[begin Material]

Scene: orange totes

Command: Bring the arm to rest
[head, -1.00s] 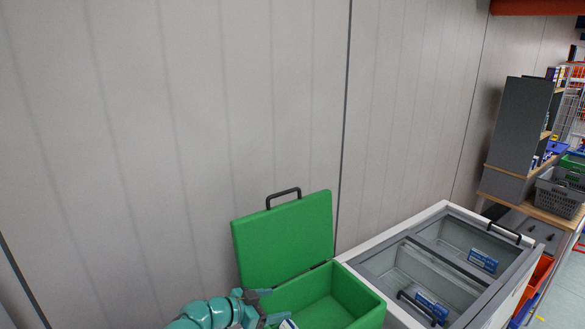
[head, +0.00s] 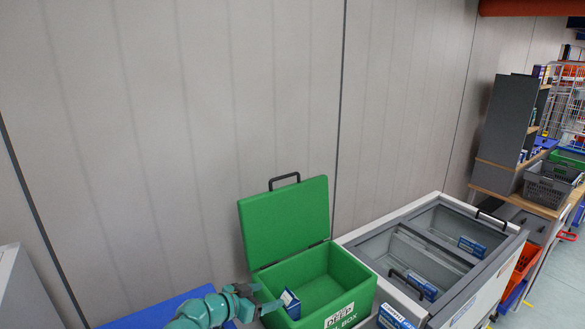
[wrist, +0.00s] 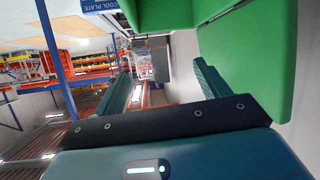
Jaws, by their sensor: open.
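My teal arm reaches in from the bottom of the head view. My gripper (head: 265,297) is at the left side of the green box (head: 350,297), near its rim. In the wrist view my gripper (wrist: 163,85) has its two fingers spread apart with nothing between them. A blue and white pack (head: 290,303) stands tilted at the left wall inside the green box, just right of the fingers. I cannot tell from the head view whether they touch it. A blue "COOL PLATE" label (wrist: 101,5) shows at the top edge of the wrist view.
The green lid (head: 287,222) stands open against the wall. A grey-white chest freezer (head: 440,255) with blue packs sits to the right. Another blue and white pack (head: 393,317) lies in front. A blue surface (head: 160,312) is at the left. A wooden table (head: 520,200) holds grey baskets.

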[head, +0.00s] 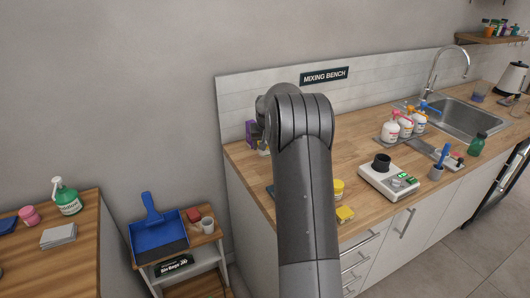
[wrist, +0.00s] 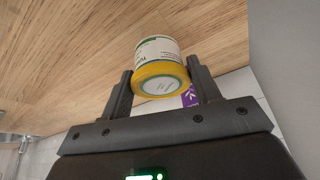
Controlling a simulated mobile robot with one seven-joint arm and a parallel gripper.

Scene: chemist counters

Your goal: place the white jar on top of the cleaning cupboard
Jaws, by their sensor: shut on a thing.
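My gripper (wrist: 158,68) shows in the wrist view, with one finger on each side of a jar (wrist: 156,48). The jar has a white label with green print and a yellow end facing the camera; it is the only jar between the fingers. In the head view my own arm hides the gripper and most or all of what it holds. A low open-shelved unit (head: 206,258), which looks like the cleaning cupboard, stands left of the mixing bench. On its top are a blue dustpan (head: 158,236), a whitish cup (head: 207,224) and a small red item (head: 194,214).
The mixing bench (head: 300,166) carries a yellow-topped jar (head: 338,188), a yellow box (head: 345,213), a scale (head: 388,183) and several bottles. A purple box (head: 250,133) stands at its left end, near my arm. A wooden table (head: 75,235) is at far left.

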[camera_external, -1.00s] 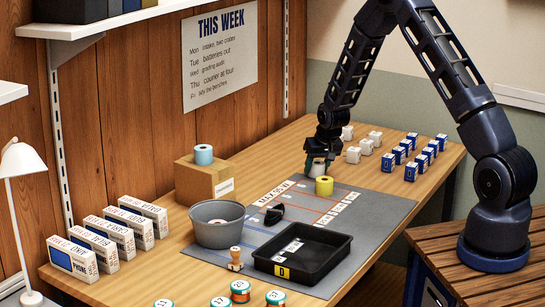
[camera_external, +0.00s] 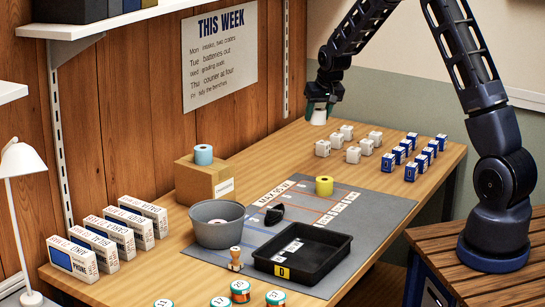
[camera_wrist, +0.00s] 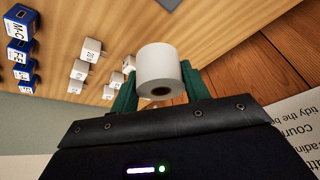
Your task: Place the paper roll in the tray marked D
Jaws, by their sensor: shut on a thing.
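A white paper roll (camera_wrist: 160,62) with a dark core hole sits between the green fingers of my gripper (camera_wrist: 160,86) in the wrist view. In the external view the gripper (camera_external: 320,106) is shut on the roll (camera_external: 319,118) and holds it above the back end of the table, the roll at the lower end of the fingers. The black tray (camera_external: 333,239) stands at the front of the grey mat, with a yellow label D (camera_external: 283,272) on its front. A white label lies inside the tray. The tray is well away from the gripper, toward the camera.
A yellow roll (camera_external: 324,186) and a black object (camera_external: 275,213) lie on the mat (camera_external: 385,208). A grey bowl (camera_external: 217,232) and a wooden stamp (camera_external: 235,259) stand left of the tray. A light blue roll (camera_external: 203,154) tops a cardboard box (camera_external: 200,184). White and blue blocks (camera_external: 388,161) stand at the right.

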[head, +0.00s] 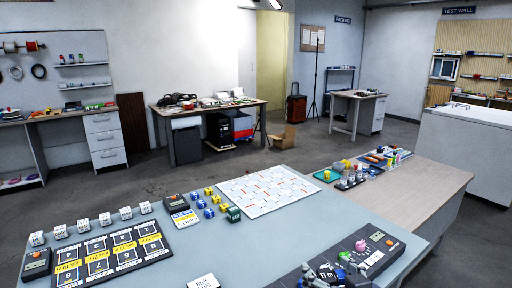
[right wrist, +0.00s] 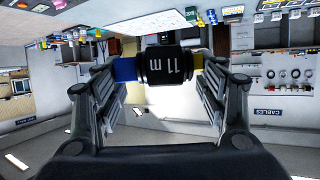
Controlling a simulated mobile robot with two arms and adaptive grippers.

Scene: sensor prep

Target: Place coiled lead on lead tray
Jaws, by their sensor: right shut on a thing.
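My right gripper (head: 335,275) is at the bottom edge of the head view, low over the dark panel at the table's front right. In the right wrist view my right gripper (right wrist: 165,85) is shut on a dark block marked "11 m" (right wrist: 168,66), with a blue piece on one side and a yellow one on the other. I take it for the coiled lead, but no coil shape shows clearly. It also shows in the head view (head: 327,273), partly hidden by the fingers. I cannot tell which tray is the lead tray. My left gripper is out of view.
A black numbered board (head: 100,255) with white cubes (head: 92,225) behind it lies at the left. A white grid sheet (head: 268,190) lies at the back middle, with blue and yellow blocks (head: 208,203) beside it. The blue-grey table (head: 235,255) is clear in its middle.

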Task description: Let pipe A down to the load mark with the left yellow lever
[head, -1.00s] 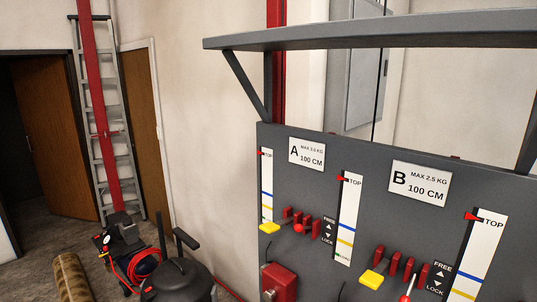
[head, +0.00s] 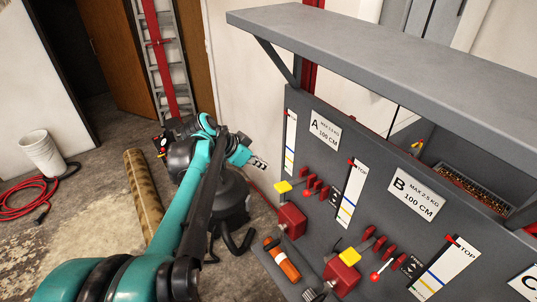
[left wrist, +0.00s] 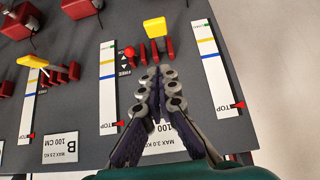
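The left yellow lever (head: 283,188) sticks out below the white A sign (head: 324,130), beside several red levers (head: 314,187). It also shows in the left wrist view (left wrist: 155,27), which sees the panel upside down. My left gripper (head: 258,162) is in front of the panel, left of that lever in the head view. In the left wrist view its fingers (left wrist: 159,70) are together, empty, short of the yellow lever. The scale right of the A sign (head: 350,195) has its red pointer (head: 351,161) at TOP. I cannot make out pipe A. My right gripper is out of view.
The B sign (head: 414,194) and second yellow lever (head: 349,256) are to the right. A grey shelf (head: 400,45) overhangs the panel. A black vessel (head: 232,195) and rolled rug (head: 143,190) are left.

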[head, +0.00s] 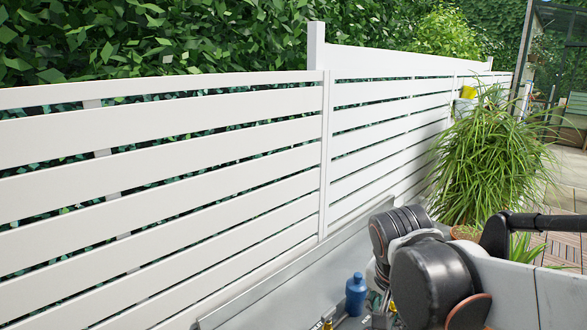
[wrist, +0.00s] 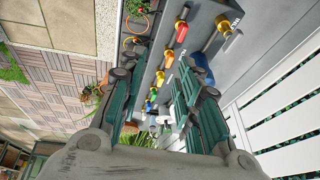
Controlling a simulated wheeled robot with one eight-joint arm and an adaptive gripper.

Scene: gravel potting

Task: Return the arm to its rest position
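In the wrist view my gripper (wrist: 155,85) has its two green-padded fingers spread apart, with nothing held between them. Past the fingers shows a grey surface (wrist: 215,22) with a row of small coloured fittings, some of them red-and-gold (wrist: 182,32). In the head view my arm's dark, rounded links fill the lower right, in front of the white fence. My gripper cannot be made out in the head view.
A blue bottle (head: 355,293) stands on the grey surface beside my arm. A white slatted fence (head: 150,185) runs behind. A large grassy plant (head: 487,165) stands at right, near my arm. Paving (wrist: 60,25) lies at left in the wrist view.

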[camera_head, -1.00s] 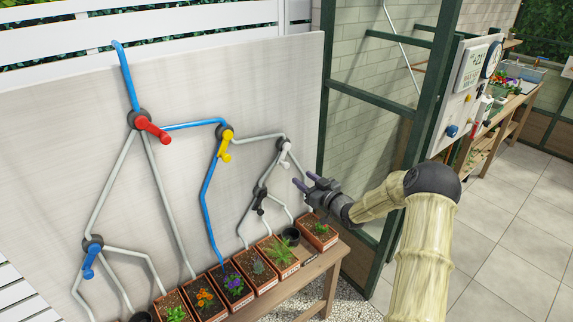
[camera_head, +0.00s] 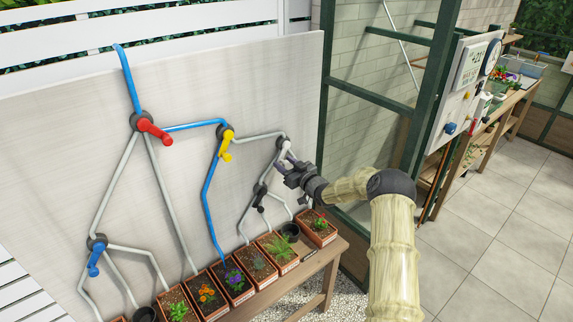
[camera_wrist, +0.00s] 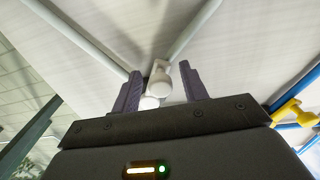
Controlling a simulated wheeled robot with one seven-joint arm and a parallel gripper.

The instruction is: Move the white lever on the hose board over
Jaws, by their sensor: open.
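The white lever (camera_head: 285,147) is on the upper right junction of the hose board (camera_head: 80,160), partly hidden by my gripper in the head view. In the wrist view the white lever (camera_wrist: 158,85) lies between the two fingers, pointing towards the palm. My gripper (camera_head: 284,165) is open, with its fingertips up at the lever. The wrist view shows my gripper (camera_wrist: 158,85) with a finger on each side of the lever and gaps visible on both sides. Whether either finger touches it I cannot tell.
Other levers on the board are red (camera_head: 155,131), yellow (camera_head: 225,150), blue (camera_head: 94,262) and black (camera_head: 259,200). Potted plants stand on a wooden bench (camera_head: 318,266) below. A green metal frame (camera_head: 425,95) rises right of the board.

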[end Material]

Quote only the lines running from the line with "Controlling a simulated mobile robot with two" to the line with "Scene: gravel potting", ends included, exactly as they appear and without the pictures.

Controlling a simulated mobile robot with two arms and adaptive grippers.

Scene: sensor prep

Target: Place coiled lead on lead tray
Jaws, by their sensor: right shut on a thing.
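My right gripper (head: 335,275) is at the bottom edge of the head view, low over the dark panel at the table's front right. In the right wrist view my right gripper (right wrist: 165,85) is shut on a dark block marked "11 m" (right wrist: 168,66), with a blue piece on one side and a yellow one on the other. I take it for the coiled lead, but no coil shape shows clearly. It also shows in the head view (head: 327,273), partly hidden by the fingers. I cannot tell which tray is the lead tray. My left gripper is out of view.
A black numbered board (head: 100,255) with white cubes (head: 92,225) behind it lies at the left. A white grid sheet (head: 268,190) lies at the back middle, with blue and yellow blocks (head: 208,203) beside it. The blue-grey table (head: 235,255) is clear in its middle.

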Task description: Let pipe A down to the load mark with the left yellow lever
[head, -1.00s] 
[head, +0.00s] 
[left wrist, +0.00s] 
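The left yellow lever (head: 283,188) sticks out below the white A sign (head: 324,130), beside several red levers (head: 314,187). It also shows in the left wrist view (left wrist: 155,27), which sees the panel upside down. My left gripper (head: 258,162) is in front of the panel, left of that lever in the head view. In the left wrist view its fingers (left wrist: 159,70) are together, empty, short of the yellow lever. The scale right of the A sign (head: 350,195) has its red pointer (head: 351,161) at TOP. I cannot make out pipe A. My right gripper is out of view.
The B sign (head: 414,194) and second yellow lever (head: 349,256) are to the right. A grey shelf (head: 400,45) overhangs the panel. A black vessel (head: 232,195) and rolled rug (head: 143,190) are left.

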[head, +0.00s] 
[wrist, +0.00s] 
Controlling a simulated wheeled robot with one eight-joint arm and an adaptive gripper.

Scene: gravel potting

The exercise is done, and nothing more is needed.